Cytat Zamieszczone przez zysk Zobacz posta
łaziłem z Sigma 50-500 ,a ta jest tylko o 30% cięższa,to nie problem .
Odczujesz, że to jednak jest lekki problem bo od tej 50-500 jest cięższa o 50%. Mam taką Sigmę w pracy. Przy 150-600 to ona jest "leciutka".

Pracując często z nowym 300/2.8 II czuć różnicę choć jest niby niewielka bo raptem pół kilo.

Pamiętam moment wyboru sprzętu do zdjęć z powietrza. Wybierałem pomiędzy 300/2.8 II (2,4 kg) a 400/2.8 II (3,85 kg). Wydawało się, że z tym drugim daję radę. Po kilku lotach wiedziałem już, że dwie lub trzy godziny pracy to już jest naprawdę spory wysiłek. Wygrało 300/2.8 choć nie względy masowe czy jakościowe tutaj zdecydowały. Jestem jednak pewien, że po dwóch godzinach moje zaangażowanie i efektywność z pewnością byłyby mniejsze przy cięższym szkle. A to były stałki. Ciężkim zoomem pracuje się jeszcze gorzej bo podtrzymująca łapka musi jeszcze kręcić. Jest taki obiektyw 200-400/4 z TC. Byłem na niego napalony, ale z braku dostępności w momencie wyboru sprzętu do zakupu padło na jedną z wcześniejszych stałek. Jak już się ten 200-400 pokazał na rynku dostałem to do łapki. Oczy mi się śmiały, ale po dwóch dniach wiedziałem już, że machanie tym przez dwie godziny w śmigłowcu byłoby mordęgą.

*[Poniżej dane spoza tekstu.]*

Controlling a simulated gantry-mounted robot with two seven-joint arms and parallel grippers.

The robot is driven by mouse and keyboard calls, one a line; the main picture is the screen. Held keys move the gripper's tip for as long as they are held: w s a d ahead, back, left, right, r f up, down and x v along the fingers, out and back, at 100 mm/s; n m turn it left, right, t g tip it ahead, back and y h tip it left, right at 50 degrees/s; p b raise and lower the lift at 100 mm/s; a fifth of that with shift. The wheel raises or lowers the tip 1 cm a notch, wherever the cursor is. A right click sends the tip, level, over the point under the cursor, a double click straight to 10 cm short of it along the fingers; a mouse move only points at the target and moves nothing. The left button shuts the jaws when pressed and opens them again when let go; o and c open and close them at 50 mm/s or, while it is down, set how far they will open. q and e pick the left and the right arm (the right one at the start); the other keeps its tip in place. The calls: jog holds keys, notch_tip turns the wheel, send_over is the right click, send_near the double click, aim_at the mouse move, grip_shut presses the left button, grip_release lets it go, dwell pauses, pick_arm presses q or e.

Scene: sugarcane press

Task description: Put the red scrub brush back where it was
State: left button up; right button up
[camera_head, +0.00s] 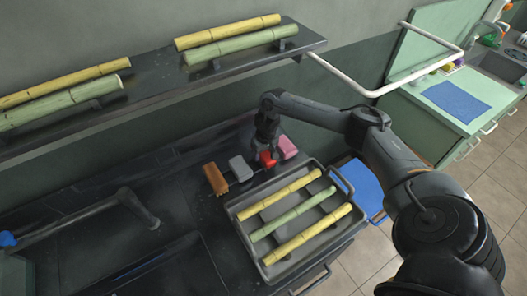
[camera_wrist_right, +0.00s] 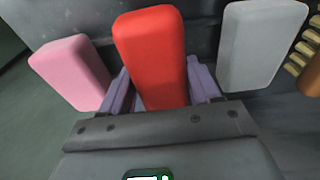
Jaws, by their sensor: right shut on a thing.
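The red scrub brush (camera_head: 267,160) is at the back of the dark counter in the head view, below the right gripper (camera_head: 266,146). In the right wrist view the red brush (camera_wrist_right: 152,55) stands between the two purple-grey fingers of the right gripper (camera_wrist_right: 160,92), which is shut on it. A pink brush (camera_wrist_right: 72,72) and a grey brush (camera_wrist_right: 258,45) flank it. In the head view the pink brush (camera_head: 287,147), the grey brush (camera_head: 241,168) and a brown brush (camera_head: 215,178) form a row with it. Whether the red brush touches the counter is hidden. My left gripper is not in view.
A grey tray (camera_head: 240,222) with yellow and green cane stalks lies just in front of the brushes. A wall shelf (camera_head: 150,85) with more stalks hangs above. A white rail (camera_head: 340,78) juts out at the right.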

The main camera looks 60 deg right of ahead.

Waga oiektywu w granicach tych 3-4 kilogramów nie stanowi problemu o ile nie musimy trzymać takiego zestawu przy oku dłużej niż 15 minut. Jeżeli musimy a nie możemy niczym tego podeprzeć to zaczyna to już być problem. Wszystko zależy od tego co i jak fotografujemy. Bo ten sam rodzaj tematyki można robić na różne sposoby. Tutaj zaręczam, że masa wpłynie w jakimś procencie na sposób fotografowania o czym pisałem w pierwszym poście. Jakość zdjęć na tym nie straci, może nawet zyska, ale raczej na 100% musi to być fotograf z doświadczeniem a nie początkujący młokos. Bo ten ostatni się tylko zmęczy i nic ciekawego nie zrobi. Panoramowanie takim szkłem wymaga naprawdę dużych umiejętności a zwykłe zdjęcia odpowiedniego czasu naświetlania. 600mm to już nie są żarty. Masa robi swoje i trzeba uwzględniać zmęczenie w czasie naświetlania i nie liczyć tylko na stabilizację.